Also Sinfonia in un tempo and Sinfonia per Antigenida. Antonio De Almeida, Moscow Symphony Orchestra. Naxos 8.570881.
One advantage of a record company like Naxos that releases a good number of fairly inexpensive recordings each month is that it allows them to be a bit more flexible than other companies in the composers they cover. Thus, we get a lot of Naxos releases devoted to composers we may never have heard of. Such is the case with Gian Francesco Malipiero (1883-1973), an Italian composer reasonably well known in his lifetime, who has since fallen out of favor.

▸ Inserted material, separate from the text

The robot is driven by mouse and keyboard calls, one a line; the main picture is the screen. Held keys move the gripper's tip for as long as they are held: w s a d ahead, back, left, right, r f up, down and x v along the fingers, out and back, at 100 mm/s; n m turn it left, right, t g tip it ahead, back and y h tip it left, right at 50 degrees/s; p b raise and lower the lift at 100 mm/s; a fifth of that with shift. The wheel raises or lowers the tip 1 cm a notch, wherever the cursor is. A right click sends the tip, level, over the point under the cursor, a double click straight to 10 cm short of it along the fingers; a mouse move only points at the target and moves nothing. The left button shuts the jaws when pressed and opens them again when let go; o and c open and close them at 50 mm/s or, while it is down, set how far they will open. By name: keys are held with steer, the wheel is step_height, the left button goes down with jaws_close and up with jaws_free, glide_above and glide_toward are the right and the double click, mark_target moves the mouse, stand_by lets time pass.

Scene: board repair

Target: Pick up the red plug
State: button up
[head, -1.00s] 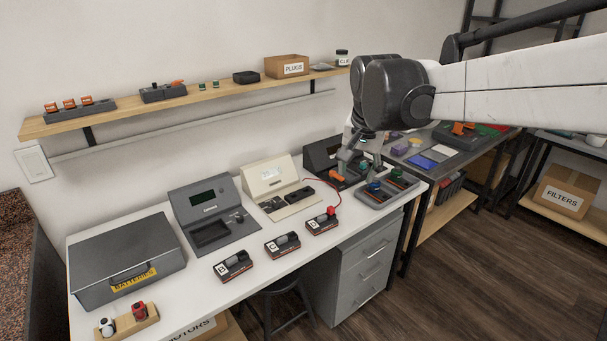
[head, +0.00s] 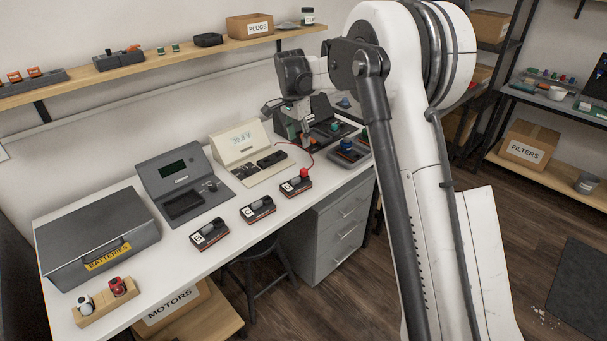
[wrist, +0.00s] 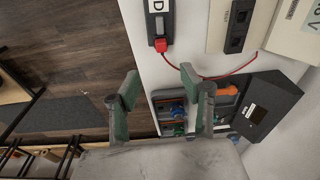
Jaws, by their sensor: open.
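The red plug (head: 304,173) sits on the end of the rightmost of the small black packs (head: 297,187) on the white workbench. A thin red cable runs from it to the cream tester (head: 241,143). In the wrist view the red plug (wrist: 161,45) shows at the end of the pack marked D (wrist: 157,22). My gripper (head: 303,138) is above the back right of the bench, by the dark machine. In the wrist view my gripper (wrist: 158,80) has its green-padded fingers apart with nothing between them. The plug is beyond the fingertips, apart from them.
The dark machine (wrist: 268,103) has a tray with an orange part (wrist: 222,91) and blue parts. Two more packs (head: 257,208) stand left of the plug. A grey tester (head: 180,175), batteries case (head: 95,230) and wall shelf (head: 75,85) are further left.

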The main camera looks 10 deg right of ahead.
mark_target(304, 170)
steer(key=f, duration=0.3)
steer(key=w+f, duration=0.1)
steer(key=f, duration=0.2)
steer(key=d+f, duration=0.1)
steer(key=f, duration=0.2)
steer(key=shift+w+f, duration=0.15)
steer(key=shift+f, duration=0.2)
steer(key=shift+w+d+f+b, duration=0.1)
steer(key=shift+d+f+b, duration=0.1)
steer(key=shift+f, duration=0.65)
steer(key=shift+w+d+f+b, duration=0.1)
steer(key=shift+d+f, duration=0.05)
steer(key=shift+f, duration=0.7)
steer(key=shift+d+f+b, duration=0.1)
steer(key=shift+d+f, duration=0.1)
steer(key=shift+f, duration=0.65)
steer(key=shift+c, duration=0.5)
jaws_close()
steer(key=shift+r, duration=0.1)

Malipiero was quite the prolific writer, having composed seventeen symphonies (and symphonies he called "sinfonias") plus a number of operas, ballets, chamber, and choral pieces, as well as editing the complete works of Monteverdi. Naxos are now releasing as much of the man's output as possible, including the present recording, originally issued in 1993 on the full-priced Marco Polo label and reissued in 2009 as part of their budget-priced line.
The album, the fourth volume in a series of Malipiero discs, contains one "symphony" and two "sinfonias." Apparently, the man had a certain phobia about the naming of his compositions and at one point in his career said he had given up writing symphonies altogether. He went on to write seven more.
Things begin with the Symphony No. 7, written in 1948 and subtitled "delle canzoni" ("of the songs"), a sprightly, lyrical little work, scored for a normal-sized orchestra, though not very big by some standards, which may help to explain, perhaps, why the sound in it is so lucid. The Symphony doesn't seem so much a cogent whole as it does a succession of sometimes entirely unrelated melodies, yet it is pleasant enough, with touches of Copland, of all people, thrown in.
The Sinfonia in un tempo (1950) that follows is somewhat deceiving because it is not, as its title implies, in one tempo at all (marked Andante) but actually contains four distinct movements, albeit without pauses between them. It is longer than the Seventh, more complex, and more contemplative. That said, it is also more tedious.
The program concludes with the Sinfonia per Antigenida (1962), the darkest, most foreboding, and most bizarre of the three symphonies on the disc. It is more interesting than the preceding Sinfonia, with some fascinating instrumental parts for piccolo and percussion. Even though it is busier than the other works, it maintains a consistent, if dour, tone throughout, held together, no doubt, as much by conductor Antonio de Almeida as by the writing of the composer.
While the studio sound Naxos produce with the Moscow Symphony Orchestra is not too warm in the opening number, without much body or bass, it has the advantage of being nicely transparent. In the two Sinfonias, we hear more mid-bass fullness, although it comes with a bit of edgy congestion in the loudest passages.